I have news for those who make such claims: the modern world has no such exclusive claim to "enlightenment", complexity or modernism (pre, post or otherwise)for that matter. The human story is complex and full of highs and lows, victories and defeats. There is wisdom in learning from the past and present, as well as cultures past and present. Without learning from what has come before, we become as a simple computer; only full of the knowledge it is fed, without any wisdom to guide or direct such knowledge or gain more.

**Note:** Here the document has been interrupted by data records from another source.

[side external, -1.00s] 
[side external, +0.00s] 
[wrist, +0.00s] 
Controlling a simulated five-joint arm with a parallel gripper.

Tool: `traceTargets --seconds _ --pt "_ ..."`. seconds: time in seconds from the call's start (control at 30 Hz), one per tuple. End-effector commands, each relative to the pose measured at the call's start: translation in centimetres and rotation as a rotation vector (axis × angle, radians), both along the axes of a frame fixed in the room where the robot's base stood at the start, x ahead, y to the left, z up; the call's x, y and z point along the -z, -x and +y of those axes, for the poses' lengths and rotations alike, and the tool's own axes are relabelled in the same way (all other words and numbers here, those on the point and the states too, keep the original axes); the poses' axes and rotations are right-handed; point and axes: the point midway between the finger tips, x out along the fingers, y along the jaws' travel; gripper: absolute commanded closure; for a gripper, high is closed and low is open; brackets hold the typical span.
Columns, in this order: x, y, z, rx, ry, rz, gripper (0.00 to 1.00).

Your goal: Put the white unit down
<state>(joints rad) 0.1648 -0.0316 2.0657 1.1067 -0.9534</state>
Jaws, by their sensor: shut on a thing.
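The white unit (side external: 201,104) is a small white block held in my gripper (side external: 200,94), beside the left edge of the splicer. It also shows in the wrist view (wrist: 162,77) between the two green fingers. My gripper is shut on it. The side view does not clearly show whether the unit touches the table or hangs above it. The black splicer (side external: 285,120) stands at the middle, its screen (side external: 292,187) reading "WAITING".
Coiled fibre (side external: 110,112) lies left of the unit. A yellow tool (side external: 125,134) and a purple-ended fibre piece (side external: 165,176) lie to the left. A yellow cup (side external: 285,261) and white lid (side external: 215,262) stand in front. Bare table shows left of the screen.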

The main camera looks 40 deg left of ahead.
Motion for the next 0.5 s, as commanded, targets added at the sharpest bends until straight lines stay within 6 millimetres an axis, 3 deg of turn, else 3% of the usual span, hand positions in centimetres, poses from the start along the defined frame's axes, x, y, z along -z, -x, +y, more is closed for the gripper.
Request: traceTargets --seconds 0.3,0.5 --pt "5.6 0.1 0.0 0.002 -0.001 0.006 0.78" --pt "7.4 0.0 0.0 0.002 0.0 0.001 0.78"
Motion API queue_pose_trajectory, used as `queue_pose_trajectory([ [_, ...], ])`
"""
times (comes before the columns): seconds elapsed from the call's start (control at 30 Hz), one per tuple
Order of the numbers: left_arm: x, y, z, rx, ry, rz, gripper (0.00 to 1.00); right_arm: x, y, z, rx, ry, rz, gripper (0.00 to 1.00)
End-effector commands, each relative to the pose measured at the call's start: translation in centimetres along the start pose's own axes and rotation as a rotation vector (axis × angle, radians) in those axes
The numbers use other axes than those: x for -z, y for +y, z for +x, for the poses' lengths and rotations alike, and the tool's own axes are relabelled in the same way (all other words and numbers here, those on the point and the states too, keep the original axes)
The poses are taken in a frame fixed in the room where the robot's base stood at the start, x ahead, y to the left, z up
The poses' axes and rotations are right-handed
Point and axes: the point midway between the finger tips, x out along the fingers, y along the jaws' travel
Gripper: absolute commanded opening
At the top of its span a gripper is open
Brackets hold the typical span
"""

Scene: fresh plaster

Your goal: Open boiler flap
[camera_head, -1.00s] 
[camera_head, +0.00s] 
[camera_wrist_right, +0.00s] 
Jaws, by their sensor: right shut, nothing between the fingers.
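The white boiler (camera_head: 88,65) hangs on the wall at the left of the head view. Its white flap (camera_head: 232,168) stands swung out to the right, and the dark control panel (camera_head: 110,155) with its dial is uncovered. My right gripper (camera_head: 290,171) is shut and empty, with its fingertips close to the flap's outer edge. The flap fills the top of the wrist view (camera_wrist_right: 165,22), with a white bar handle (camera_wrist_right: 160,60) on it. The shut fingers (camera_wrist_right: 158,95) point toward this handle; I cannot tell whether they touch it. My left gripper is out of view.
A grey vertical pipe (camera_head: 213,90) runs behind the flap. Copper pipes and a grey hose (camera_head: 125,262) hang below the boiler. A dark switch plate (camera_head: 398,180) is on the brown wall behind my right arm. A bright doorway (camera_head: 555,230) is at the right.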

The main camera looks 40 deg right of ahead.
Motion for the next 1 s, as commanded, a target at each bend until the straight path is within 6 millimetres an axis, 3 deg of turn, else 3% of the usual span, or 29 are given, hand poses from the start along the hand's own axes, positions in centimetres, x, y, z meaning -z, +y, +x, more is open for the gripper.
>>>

I would like to direct your attention to a recent article by Victor Davis Hanson concerning this very subject placed within the context of the current war on terrorism and terrorists and what we expect in terms of victory and who to blame for defeat. No matter what your feelings on the war, I believe his points to be valid, correct and instructive. Just a smidgen:
"What explains this paradox of public disappointment over things that turn out better than anticipated? Why are we like children who damn their parents for not providing yet another new toy when the present one is neither paid for nor yet out of the wrapper?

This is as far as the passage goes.